Work to do — Repeat the listing exactly as given, omitting every image.

Data —
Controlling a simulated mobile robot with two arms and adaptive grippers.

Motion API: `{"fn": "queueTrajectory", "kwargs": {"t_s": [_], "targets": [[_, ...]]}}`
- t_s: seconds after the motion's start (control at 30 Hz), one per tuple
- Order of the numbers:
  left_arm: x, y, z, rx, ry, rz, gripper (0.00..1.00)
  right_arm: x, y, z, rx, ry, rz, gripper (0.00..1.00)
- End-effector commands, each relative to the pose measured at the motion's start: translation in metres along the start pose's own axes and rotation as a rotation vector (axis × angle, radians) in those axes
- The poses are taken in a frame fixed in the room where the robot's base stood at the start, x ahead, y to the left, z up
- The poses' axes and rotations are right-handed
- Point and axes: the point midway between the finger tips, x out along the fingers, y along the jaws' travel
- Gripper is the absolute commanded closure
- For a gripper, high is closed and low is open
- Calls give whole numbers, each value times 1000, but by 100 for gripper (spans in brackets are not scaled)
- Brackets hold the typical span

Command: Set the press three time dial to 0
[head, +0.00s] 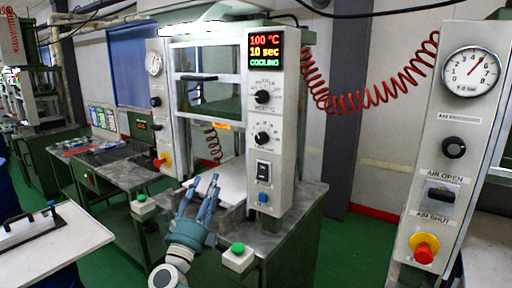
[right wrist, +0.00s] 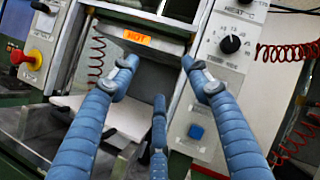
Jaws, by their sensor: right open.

Answer to this task —
Controlling a simulated mobile robot with two arms and adaptive grippers.

Motion API: `{"fn": "queueTrajectory", "kwargs": {"t_s": [_], "targets": [[_, ...]]}}`
- t_s: seconds after the motion's start (control at 30 Hz), one per tuple
- Order of the numbers:
  left_arm: x, y, z, rx, ry, rz, gripper (0.00..1.00)
  right_arm: x, y, z, rx, ry, rz, gripper (0.00..1.00)
- End-effector commands, each relative to the pose measured at the motion's start: translation in metres along the start pose's own axes and rotation as a rotation vector (axis × angle, radians) in those axes
- The poses are taken in a frame fixed in the room where the robot's base stood at the start, x ahead, y to the left, z up
- The poses' axes and rotations are right-handed
- Point and axes: the point midway between the finger tips, x out along the fingers, y along the jaws' travel
- Gripper is the absolute commanded closure
- For a gripper, high is closed and low is open
- Calls give whole numbers, each value times 1000, but by 100 for gripper (spans in brackets are not scaled)
- Brackets hold the typical span

Command: Set the press three time dial to 0
[head, +0.00s] 
[right wrist, +0.00s] 
Jaws, by their sensor: right open.

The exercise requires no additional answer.